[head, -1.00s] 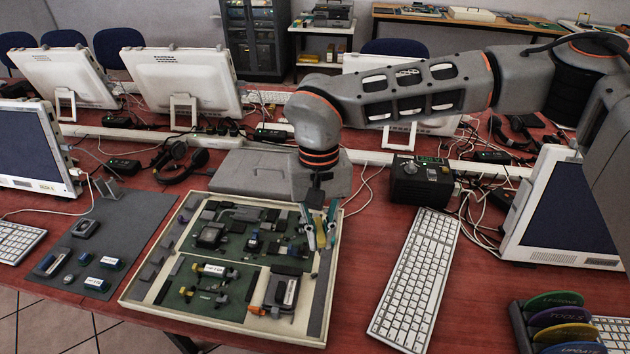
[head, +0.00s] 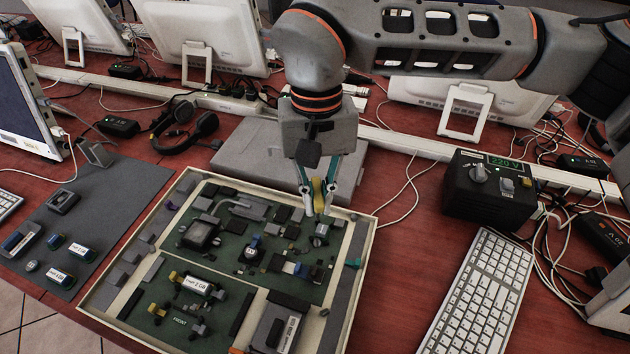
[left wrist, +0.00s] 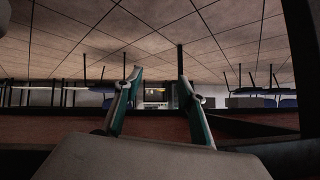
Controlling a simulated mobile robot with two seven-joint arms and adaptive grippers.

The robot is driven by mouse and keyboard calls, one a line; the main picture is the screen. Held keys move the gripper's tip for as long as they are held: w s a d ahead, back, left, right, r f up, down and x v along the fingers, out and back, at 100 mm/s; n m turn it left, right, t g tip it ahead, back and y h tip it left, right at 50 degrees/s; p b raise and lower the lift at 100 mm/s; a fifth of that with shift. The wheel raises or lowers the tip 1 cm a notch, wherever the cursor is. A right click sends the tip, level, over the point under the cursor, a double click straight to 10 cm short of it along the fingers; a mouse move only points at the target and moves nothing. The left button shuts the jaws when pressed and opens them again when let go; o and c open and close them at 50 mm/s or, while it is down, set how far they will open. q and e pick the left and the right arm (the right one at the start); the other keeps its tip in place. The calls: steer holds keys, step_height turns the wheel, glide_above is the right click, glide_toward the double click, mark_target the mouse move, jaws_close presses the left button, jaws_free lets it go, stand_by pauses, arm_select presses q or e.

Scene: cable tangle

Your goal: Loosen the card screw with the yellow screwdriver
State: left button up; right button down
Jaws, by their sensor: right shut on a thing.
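My right gripper (head: 319,204) is shut on the yellow screwdriver (head: 319,192), whose yellow handle shows between the fingers. It holds the screwdriver above the upper right part of the green circuit board. The shaft and tip are hard to make out. The board lies in a shallow cream tray (head: 371,228). A small round grey part (head: 320,231) sits just below the fingertips in the picture; I cannot tell if it is the card screw. My left gripper (left wrist: 159,74) shows only in the left wrist view, fingers apart and nothing between them.
A grey mat (head: 112,190) with small modules lies left of the tray. A closed grey case (head: 245,165) lies behind it. A black power box (head: 487,190) and a white keyboard (head: 482,295) stand to the right. Loose cables and monitors fill the back.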

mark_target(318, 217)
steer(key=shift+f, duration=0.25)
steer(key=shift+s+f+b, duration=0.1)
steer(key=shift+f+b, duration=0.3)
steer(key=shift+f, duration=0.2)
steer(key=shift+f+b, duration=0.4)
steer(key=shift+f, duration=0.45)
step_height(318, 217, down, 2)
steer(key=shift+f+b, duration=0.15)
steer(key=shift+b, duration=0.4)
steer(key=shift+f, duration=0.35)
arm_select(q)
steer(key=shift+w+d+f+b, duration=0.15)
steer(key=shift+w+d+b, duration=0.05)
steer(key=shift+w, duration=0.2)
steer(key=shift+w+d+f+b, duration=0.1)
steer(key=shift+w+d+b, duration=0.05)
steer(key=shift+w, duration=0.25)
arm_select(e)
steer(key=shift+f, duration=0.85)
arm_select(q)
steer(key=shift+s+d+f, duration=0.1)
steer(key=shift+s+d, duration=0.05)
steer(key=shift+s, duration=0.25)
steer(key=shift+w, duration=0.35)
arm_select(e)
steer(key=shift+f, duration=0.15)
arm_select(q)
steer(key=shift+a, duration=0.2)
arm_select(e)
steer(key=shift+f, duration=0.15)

- - - - - - -

Exercise details: Images should not appear in the copy; retype the listing above exactly.

Response:
[head, -1.00s] 
[head, +0.00s] 
[left wrist, +0.00s] 
Controlling a simulated mobile robot with two seven-joint arms and adaptive grippers.

The robot is driven by mouse and keyboard calls, one a line; the main picture is the screen. Held keys move the gripper's tip for as long as they are held: w s a d ahead, back, left, right, r f up, down and x v along the fingers, out and back, at 100 mm/s; n m turn it left, right, t g tip it ahead, back and y h tip it left, right at 50 degrees/s; p b raise and lower the lift at 100 mm/s; a fifth of that with shift. The wheel raises or lowers the tip 1 cm a notch, wherever the cursor is. A right click sends the tip, level, over the point under the cursor, a double click straight to 10 cm short of it along the fingers; a mouse move only points at the target and moves nothing. The left button shuts the jaws when pressed and opens them again when let go; o and c open and close them at 50 mm/s or, while it is down, set how far they will open. q and e pick the left and the right arm (the right one at the start); the other keeps its tip in place. The calls: steer holds keys, step_height turns the wheel, glide_above is the right click, glide_toward the double click, mark_target the mouse move, jaws_close presses the left button, jaws_free lets it go, stand_by pauses, arm_select presses q or e.

Scene: cable tangle

Your goal: Loosen the card screw with the yellow screwdriver
State: left button up; right button down
Jaws, by their sensor: right shut on a thing.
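My right gripper (head: 319,204) is shut on the yellow screwdriver (head: 319,192), whose yellow handle shows between the fingers. It holds the screwdriver above the upper right part of the green circuit board. The shaft and tip are hard to make out. The board lies in a shallow cream tray (head: 371,228). A small round grey part (head: 320,231) sits just below the fingertips in the picture; I cannot tell if it is the card screw. My left gripper (left wrist: 159,74) shows only in the left wrist view, fingers apart and nothing between them.
A grey mat (head: 112,190) with small modules lies left of the tray. A closed grey case (head: 245,165) lies behind it. A black power box (head: 487,190) and a white keyboard (head: 482,295) stand to the right. Loose cables and monitors fill the back.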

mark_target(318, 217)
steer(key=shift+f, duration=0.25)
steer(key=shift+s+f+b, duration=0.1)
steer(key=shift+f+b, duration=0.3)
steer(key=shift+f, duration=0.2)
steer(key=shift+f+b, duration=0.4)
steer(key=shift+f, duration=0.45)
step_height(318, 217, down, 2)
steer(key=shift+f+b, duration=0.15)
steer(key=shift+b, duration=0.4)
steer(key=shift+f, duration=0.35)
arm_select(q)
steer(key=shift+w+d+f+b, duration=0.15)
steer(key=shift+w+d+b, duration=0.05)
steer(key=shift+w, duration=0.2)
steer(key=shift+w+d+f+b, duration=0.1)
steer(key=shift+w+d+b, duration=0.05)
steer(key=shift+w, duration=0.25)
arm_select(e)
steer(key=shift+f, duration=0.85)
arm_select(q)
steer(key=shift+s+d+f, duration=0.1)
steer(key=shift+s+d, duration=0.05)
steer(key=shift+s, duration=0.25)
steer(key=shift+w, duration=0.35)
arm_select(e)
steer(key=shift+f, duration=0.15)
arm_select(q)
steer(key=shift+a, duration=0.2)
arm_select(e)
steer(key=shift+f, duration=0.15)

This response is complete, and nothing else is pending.